[Task to complete] Copy every line in the records below that contains the word "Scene".

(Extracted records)
[start]

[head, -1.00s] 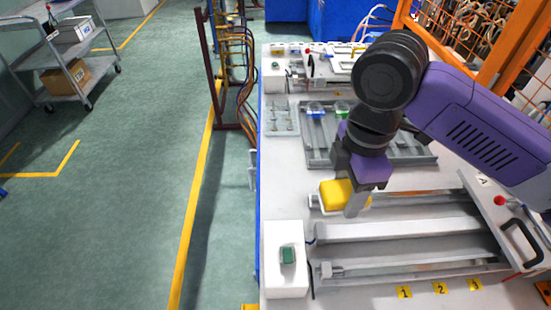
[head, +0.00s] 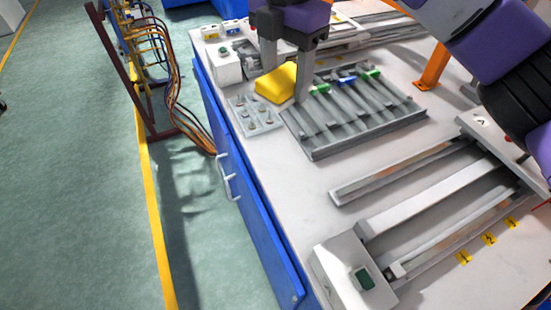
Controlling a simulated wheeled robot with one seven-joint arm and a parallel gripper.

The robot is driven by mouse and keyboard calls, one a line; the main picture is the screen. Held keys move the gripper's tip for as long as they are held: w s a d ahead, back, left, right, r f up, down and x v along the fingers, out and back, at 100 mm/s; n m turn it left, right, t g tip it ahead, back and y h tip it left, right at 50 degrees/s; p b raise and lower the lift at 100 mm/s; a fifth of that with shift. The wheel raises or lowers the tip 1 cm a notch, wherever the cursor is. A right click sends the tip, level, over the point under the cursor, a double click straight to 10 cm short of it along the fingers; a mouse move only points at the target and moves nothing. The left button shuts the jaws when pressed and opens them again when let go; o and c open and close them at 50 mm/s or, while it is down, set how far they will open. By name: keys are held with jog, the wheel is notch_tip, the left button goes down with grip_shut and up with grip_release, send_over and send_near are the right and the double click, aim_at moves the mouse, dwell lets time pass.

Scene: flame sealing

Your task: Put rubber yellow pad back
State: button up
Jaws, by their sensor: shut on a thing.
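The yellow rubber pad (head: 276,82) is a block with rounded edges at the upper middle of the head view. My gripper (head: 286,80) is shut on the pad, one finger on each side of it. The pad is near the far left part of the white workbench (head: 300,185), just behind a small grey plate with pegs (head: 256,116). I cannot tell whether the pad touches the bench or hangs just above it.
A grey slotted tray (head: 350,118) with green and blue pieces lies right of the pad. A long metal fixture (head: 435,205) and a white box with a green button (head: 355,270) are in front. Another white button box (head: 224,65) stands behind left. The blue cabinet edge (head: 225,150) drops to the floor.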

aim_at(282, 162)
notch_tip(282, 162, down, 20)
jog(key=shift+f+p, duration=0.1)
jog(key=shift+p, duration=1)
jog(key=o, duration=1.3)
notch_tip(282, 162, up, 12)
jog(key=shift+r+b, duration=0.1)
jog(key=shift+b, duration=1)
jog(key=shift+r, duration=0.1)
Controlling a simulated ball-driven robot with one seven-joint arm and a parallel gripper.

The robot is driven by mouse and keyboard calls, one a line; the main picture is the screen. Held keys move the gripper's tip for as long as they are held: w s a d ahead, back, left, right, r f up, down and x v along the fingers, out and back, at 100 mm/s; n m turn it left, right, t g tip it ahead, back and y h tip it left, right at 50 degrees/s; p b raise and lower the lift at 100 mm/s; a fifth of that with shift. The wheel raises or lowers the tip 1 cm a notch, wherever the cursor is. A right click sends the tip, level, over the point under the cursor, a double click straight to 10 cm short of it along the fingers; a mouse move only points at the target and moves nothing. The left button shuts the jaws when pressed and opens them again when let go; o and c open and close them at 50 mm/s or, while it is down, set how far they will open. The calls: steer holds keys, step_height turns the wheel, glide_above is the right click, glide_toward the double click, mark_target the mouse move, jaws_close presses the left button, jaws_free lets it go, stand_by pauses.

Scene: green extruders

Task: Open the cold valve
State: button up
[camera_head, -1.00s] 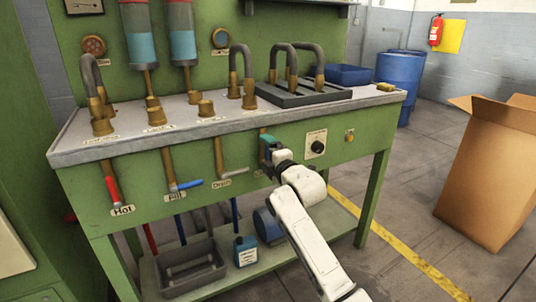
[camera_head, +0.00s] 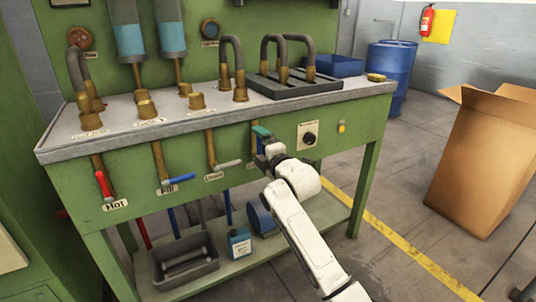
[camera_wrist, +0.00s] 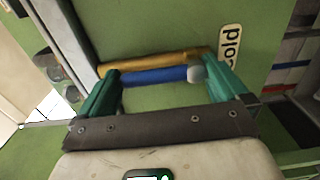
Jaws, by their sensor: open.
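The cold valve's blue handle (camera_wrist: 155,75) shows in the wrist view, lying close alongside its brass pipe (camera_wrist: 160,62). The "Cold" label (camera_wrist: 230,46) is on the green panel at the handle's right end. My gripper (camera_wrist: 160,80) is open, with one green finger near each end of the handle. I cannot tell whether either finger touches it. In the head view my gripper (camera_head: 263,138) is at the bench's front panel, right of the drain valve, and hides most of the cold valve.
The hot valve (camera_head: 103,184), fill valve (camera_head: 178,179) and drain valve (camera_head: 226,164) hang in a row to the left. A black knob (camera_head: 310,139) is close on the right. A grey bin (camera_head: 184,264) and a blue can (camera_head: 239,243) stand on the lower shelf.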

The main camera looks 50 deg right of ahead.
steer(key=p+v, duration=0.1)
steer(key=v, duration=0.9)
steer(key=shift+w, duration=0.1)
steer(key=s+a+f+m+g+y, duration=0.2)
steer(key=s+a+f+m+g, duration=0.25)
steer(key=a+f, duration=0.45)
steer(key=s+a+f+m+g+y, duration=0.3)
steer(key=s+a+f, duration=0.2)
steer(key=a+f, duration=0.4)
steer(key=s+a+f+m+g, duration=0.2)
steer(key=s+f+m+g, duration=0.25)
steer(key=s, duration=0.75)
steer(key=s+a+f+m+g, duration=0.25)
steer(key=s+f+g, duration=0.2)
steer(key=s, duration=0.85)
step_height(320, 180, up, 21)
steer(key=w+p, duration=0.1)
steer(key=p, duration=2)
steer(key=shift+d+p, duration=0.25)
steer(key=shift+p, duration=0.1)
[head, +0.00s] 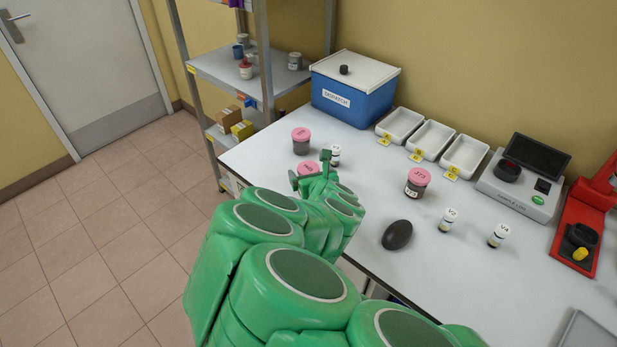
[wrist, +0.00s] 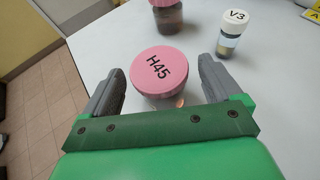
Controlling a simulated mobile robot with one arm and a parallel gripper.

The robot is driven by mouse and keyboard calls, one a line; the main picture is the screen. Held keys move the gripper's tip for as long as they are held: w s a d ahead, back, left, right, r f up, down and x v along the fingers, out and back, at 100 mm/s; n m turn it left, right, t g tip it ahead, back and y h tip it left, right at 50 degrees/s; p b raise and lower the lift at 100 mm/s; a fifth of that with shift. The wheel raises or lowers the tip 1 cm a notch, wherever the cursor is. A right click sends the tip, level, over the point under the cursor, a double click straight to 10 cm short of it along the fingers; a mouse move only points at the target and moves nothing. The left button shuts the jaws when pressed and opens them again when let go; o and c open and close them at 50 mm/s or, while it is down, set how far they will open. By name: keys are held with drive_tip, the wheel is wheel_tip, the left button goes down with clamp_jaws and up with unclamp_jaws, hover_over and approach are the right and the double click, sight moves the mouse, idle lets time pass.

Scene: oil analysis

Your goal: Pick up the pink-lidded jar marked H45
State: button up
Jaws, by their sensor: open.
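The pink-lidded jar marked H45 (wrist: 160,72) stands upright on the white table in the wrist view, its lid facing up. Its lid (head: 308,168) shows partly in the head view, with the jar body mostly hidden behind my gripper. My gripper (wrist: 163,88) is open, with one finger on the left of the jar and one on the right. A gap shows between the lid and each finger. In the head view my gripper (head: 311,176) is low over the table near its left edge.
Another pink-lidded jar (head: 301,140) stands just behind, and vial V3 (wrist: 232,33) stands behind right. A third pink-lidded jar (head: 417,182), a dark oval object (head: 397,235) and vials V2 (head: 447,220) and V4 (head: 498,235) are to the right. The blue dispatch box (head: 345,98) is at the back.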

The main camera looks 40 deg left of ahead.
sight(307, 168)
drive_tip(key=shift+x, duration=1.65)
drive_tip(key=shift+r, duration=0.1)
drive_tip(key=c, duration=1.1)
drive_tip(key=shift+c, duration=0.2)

[end]

[Answer]
Scene: flame sealing
Scene: green extruders
Scene: oil analysis

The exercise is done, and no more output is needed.